The company also figured out how to inkjet print onto glass in a durable way. Corning developed special inks that adhere to glass. Using a standard inkjet printer, all kinds of patterns and effects can be printed onto Gorilla Glass. That dangles the possibility of printing custom pictures on smartphones quickly and easily.

“Imagine having a picture of your boyfriend or girlfriend on the back of your phone,” said Matt Fenton, a glass scientist with Corning.

He showed off laptops with colorful Gorilla Glass lids, and tablets with glass backs. The company touted the advantages of using glass for electronic devices — namely, that it is invisible to radio waves like Wi-Fi and Bluetooth.

Fenton wouldn’t comment on whether Apple is interested in releasing a faux-wood iPhone, saying only that Corning has had “lots of interest from designers.”

He apologized for the ugliness of some of the prototype designs.

“We’re not designers,” he said. “We’re scientists trying to be designers.”

Corning sent the following feedback about this post: “We work to improve the durability of the glass to accommodate various designs, but we can’t guarantee a condition where a phone is unbreakable.

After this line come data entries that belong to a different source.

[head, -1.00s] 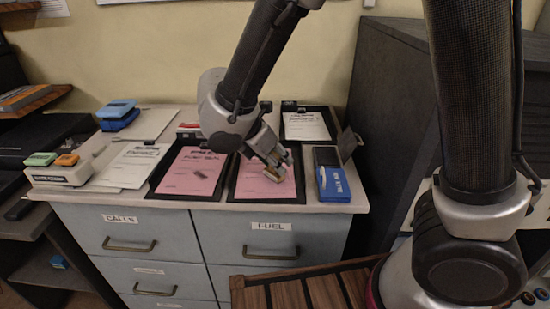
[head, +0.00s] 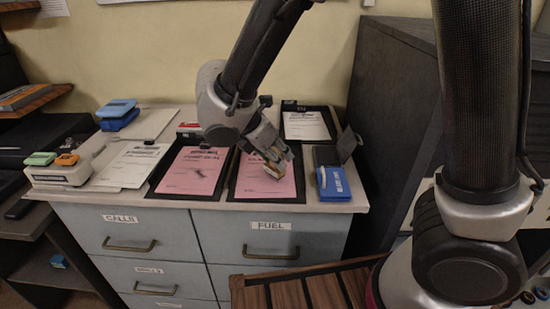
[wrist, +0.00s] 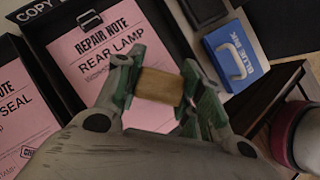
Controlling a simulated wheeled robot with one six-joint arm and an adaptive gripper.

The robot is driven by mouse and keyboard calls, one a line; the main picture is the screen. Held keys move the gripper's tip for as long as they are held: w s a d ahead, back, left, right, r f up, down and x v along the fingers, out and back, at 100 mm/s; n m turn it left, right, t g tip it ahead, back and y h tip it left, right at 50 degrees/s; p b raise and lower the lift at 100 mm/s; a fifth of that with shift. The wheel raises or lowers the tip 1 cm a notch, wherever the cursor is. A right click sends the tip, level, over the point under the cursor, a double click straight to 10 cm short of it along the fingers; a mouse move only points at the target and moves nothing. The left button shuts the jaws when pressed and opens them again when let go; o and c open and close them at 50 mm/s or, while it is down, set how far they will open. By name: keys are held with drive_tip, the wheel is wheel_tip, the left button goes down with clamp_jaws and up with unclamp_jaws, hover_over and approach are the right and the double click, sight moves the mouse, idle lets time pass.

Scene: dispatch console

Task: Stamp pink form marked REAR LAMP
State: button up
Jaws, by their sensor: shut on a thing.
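The pink form marked REAR LAMP (wrist: 100,50) lies in a black clip tray in the wrist view. In the head view this form (head: 262,185) is the right one of two pink forms on the cabinet top. My gripper (head: 279,158) is over it, shut on a small wooden stamp (wrist: 159,87), seen between both fingers in the wrist view (wrist: 160,90). The stamp hides part of the form, and its underside is hidden. I cannot tell whether it touches the paper. The blue ink pad (head: 333,183) stands open to the right, labelled BLUE INK (wrist: 238,52).
Another pink form (head: 192,172), ending in SEAL, lies to the left. White forms lie at the back (head: 305,126) and far left (head: 130,166). A holder with green and orange stamps (head: 62,175) and a blue item (head: 118,112) stand left. A dark cabinet (head: 400,90) bounds the right.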

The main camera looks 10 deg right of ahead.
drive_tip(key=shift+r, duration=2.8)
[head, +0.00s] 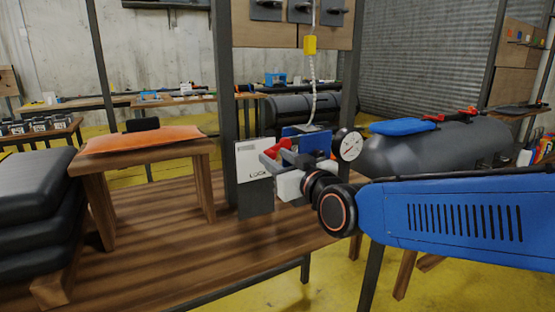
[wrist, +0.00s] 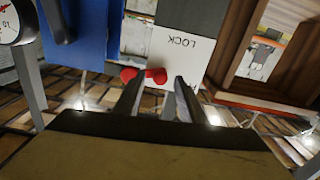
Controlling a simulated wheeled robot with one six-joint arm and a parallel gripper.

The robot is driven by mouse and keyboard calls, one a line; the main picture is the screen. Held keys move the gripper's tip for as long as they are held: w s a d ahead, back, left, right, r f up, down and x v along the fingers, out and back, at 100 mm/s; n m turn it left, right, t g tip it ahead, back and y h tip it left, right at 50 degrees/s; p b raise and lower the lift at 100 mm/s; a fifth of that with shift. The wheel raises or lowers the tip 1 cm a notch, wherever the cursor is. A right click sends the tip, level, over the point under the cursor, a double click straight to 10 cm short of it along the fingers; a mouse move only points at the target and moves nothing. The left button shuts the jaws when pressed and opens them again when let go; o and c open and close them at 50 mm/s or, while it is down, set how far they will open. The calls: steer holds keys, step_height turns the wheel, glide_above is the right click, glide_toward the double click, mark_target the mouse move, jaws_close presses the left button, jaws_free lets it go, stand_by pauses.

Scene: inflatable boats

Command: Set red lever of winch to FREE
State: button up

We have said that it can be ‘nearly unbreakable’ but factually, it can break.

In a few parts of your story (paragraph 3 & 9), you reference that it if glass on today’s smartphones were thicker, they would be unbreakable. What Dave stated during his presentation was that if the current generation of Gorilla Glass was used on original smartphone designs with the same specs, it would be nearly unbreakable. He didn’t say that thicker glass would equal more durable devices for today’s smartphones because many other factors have changed since the first smartphones such as weight, shaped glass, stiffness, size, etc.